━━ Supplied information ━━

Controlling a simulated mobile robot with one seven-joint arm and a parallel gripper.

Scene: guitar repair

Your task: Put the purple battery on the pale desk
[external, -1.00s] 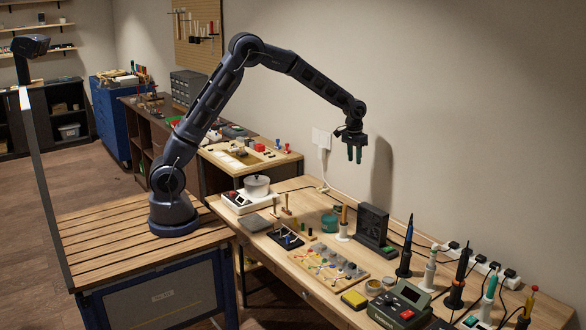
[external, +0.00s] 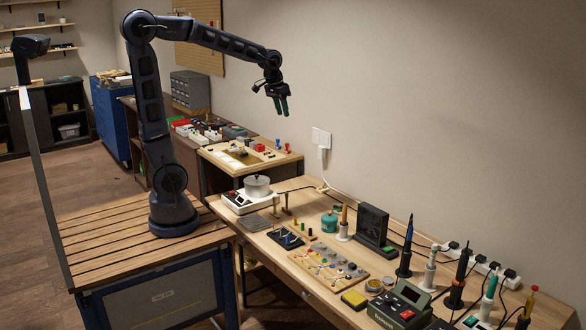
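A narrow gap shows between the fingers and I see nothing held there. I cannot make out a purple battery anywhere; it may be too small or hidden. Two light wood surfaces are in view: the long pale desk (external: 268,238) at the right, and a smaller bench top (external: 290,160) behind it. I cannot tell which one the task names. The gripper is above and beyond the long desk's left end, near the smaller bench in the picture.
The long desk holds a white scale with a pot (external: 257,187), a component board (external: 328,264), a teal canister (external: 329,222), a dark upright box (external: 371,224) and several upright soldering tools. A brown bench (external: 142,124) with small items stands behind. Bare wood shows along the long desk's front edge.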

━━━

## Task objective
Print exactly the span of lines that begins with the line containing "Scene: guitar repair" and ends with the last line of the listing, with no pictures.

## Solution
Scene: guitar repair

Your task: Put the purple battery on the pale desk
[external, -1.00s] 
[external, +0.00s] 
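A narrow gap shows between the fingers and I see nothing held there. I cannot make out a purple battery anywhere; it may be too small or hidden. Two light wood surfaces are in view: the long pale desk (external: 268,238) at the right, and a smaller bench top (external: 290,160) behind it. I cannot tell which one the task names. The gripper is above and beyond the long desk's left end, near the smaller bench in the picture.
The long desk holds a white scale with a pot (external: 257,187), a component board (external: 328,264), a teal canister (external: 329,222), a dark upright box (external: 371,224) and several upright soldering tools. A brown bench (external: 142,124) with small items stands behind. Bare wood shows along the long desk's front edge.

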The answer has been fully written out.